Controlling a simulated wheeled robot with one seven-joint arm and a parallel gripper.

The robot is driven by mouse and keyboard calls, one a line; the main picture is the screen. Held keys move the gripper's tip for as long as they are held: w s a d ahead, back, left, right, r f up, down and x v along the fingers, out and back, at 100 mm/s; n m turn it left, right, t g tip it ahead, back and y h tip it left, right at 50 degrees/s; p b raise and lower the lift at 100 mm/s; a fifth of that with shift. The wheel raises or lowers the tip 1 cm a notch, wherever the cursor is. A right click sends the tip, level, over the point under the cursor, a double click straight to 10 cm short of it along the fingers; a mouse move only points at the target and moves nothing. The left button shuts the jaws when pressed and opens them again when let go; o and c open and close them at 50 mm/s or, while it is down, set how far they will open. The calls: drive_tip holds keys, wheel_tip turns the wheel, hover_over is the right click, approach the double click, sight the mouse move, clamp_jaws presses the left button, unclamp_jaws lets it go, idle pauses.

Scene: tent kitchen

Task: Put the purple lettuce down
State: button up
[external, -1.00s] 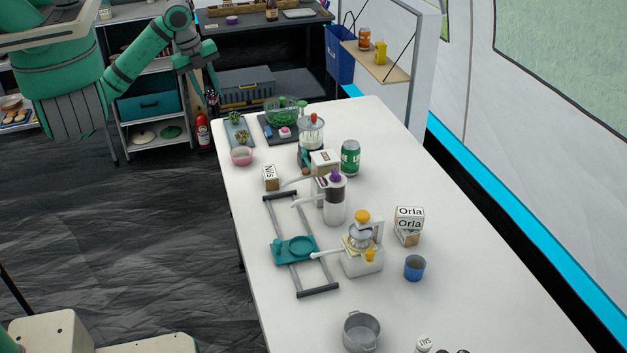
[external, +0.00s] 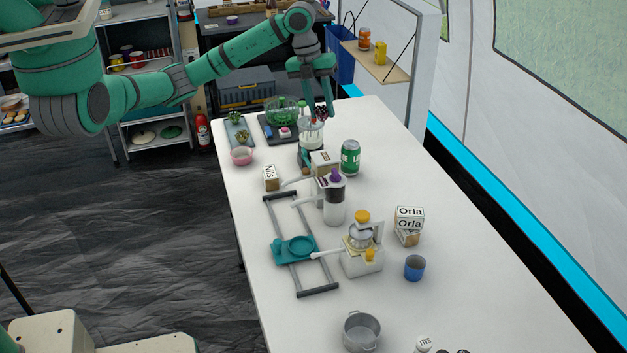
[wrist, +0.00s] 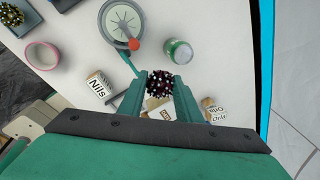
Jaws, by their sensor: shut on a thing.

§ WHAT THE EXERCISE ASKS: Reproduce the full material exactly, excluding the pictures.

§ WORKED SOLUTION:
Controlling a simulated wheeled robot with one seven-joint arm and a parallel gripper.

The robot is driven by mouse and keyboard calls, one a line; the main picture is the screen. Held keys move the gripper's tip for as long as they are held: w s a d ahead, back, left, right, r f up, down and x v along the fingers, out and back, at 100 mm/s; n m turn it left, right, t g tip it ahead, back and y h tip it left, right at 50 degrees/s; p b raise and lower the lift at 100 mm/s; a fifth of that with shift. The wheel raises or lowers the tip 1 cm a notch, wherever the cursor is. A right click sends the tip, level, over the point under the cursor, a double click straight to 10 cm short of it along the fingers; a mouse move only points at the target and moves nothing. The left button shuts the jaws when pressed and opens them again when let go; o and c open and close them at 50 mm/s or, while it is down, set how far they will open. The calls: drive_tip holds keys, wheel_tip turns the wheel, hover_over is the right click, approach the double click, sight the mouse move, clamp_jaws presses the left button, unclamp_jaws lets it go, idle pauses.

Scene: tent kitchen

Task: Put the purple lettuce down
State: button up
[external, -1.00s] 
[external, +0.00s] 
[wrist, +0.00s] 
Jaws, by their sensor: shut on a thing.

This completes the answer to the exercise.